Prompt: “Design a Cloud Armor rate_based_ban for an API where a legitimate client makes at most a few requests per second. We have a CDN in front, so the real client IP is in the forwarded header. Key the limit on the client IP, not the proxy, set a threshold above legitimate usage with headroom for shared-NAT users, and give a ban duration. Show the gcloud command and the trusted-proxy / userIpRequestHeaders config.”

Getting the enforce-on-key right matters: key too tightly and you punish users behind a shared corporate NAT; key on the proxy and the limit is meaningless.

Roll it out like you mean to keep the site up

The rollout sequence is non-negotiable for me: preview, then enforce on a canary fraction, then full enforce, watching the matched-and-blocked counts at each stage. I have the model lay out the steps and the validation query so there’s no ambiguity about what “looks healthy” means before each promotion. Adaptive Protection for L7 DDoS goes through the same preview-first treatment, because its automatic rules can be aggressive against a sudden-but-legitimate traffic spike like a marketing launch.

The honest division of labor

AI is strong on the structural and pattern parts of Cloud Armor: auditing rule order, classifying preview-mode matches as attack-versus-false-positive, and writing correct rate-limit and WAF rule syntax. Those are well-defined problems and the model handles them well. What it can’t see is your actual traffic, your users’ tolerance, or your business’s risk appetite — so it tells me which rules to consider and what they’d block, and I decide what to enforce and when.

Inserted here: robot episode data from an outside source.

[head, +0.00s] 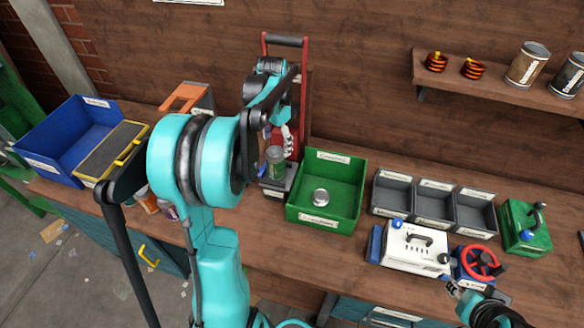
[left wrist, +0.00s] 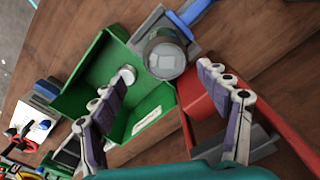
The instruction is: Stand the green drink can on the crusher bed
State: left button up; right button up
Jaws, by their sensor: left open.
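The green drink can (head: 275,163) stands upright on the grey crusher bed (head: 277,188), at the foot of the red crusher frame (head: 303,115). In the left wrist view the can shows its silver top (left wrist: 166,54), and part of the bed (left wrist: 205,35) shows beside it. My left gripper (head: 281,137) is just above and behind the can in the head view. Its fingers (left wrist: 165,70) are spread apart, with the can beyond and between the tips, and nothing is gripped. My right gripper (head: 452,289) is at the lower right; its jaw state is unclear.
A green crate (head: 340,158) with a silver can (head: 320,197) inside stands right of the crusher. Grey bins (head: 434,205), a white device (head: 405,245) and a red handwheel (head: 480,262) are farther right. A blue crate (head: 60,135) stands left. Bench in front of the green crate is clear.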

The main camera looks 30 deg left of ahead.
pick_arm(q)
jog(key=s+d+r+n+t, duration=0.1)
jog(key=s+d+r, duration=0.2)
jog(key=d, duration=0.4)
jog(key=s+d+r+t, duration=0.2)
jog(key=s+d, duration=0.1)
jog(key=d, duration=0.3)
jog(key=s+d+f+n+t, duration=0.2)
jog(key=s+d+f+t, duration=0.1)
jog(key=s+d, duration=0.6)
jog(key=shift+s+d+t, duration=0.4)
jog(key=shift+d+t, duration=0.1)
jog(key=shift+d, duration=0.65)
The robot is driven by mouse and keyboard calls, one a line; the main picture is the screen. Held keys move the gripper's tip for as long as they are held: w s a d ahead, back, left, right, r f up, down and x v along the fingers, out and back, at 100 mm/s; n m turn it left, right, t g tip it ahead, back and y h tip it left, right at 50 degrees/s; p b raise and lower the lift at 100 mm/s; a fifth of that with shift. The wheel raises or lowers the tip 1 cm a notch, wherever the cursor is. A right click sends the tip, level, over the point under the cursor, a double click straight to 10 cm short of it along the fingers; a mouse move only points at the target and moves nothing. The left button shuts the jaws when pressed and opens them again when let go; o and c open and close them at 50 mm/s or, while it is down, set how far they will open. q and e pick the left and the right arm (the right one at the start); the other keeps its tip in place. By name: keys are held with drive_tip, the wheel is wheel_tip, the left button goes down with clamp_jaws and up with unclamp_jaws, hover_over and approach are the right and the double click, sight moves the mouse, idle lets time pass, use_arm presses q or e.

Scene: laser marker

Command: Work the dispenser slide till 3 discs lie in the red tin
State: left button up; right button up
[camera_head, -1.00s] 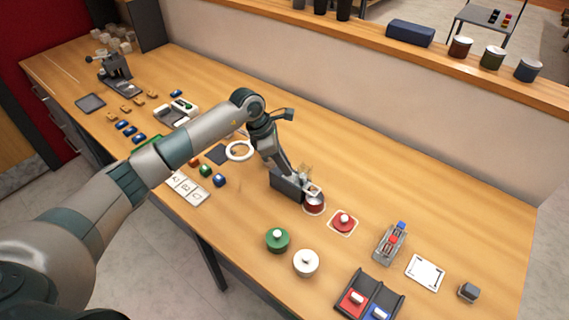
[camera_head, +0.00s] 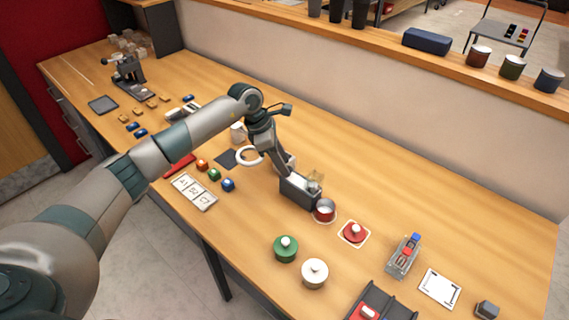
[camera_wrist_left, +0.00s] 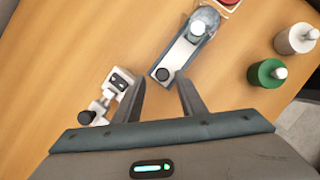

The one rule I never bend: every new blocking rule goes to preview first, and I read the logs before enforcing. The reusable prompts are in my prompts library, and the GCP with AI series covers the network layer underneath the edge, including VPC firewall and routing debugging for when the problem is below the load balancer rather than at it. A good WAF is one you tuned with evidence, not one you turned up to eleven and hoped.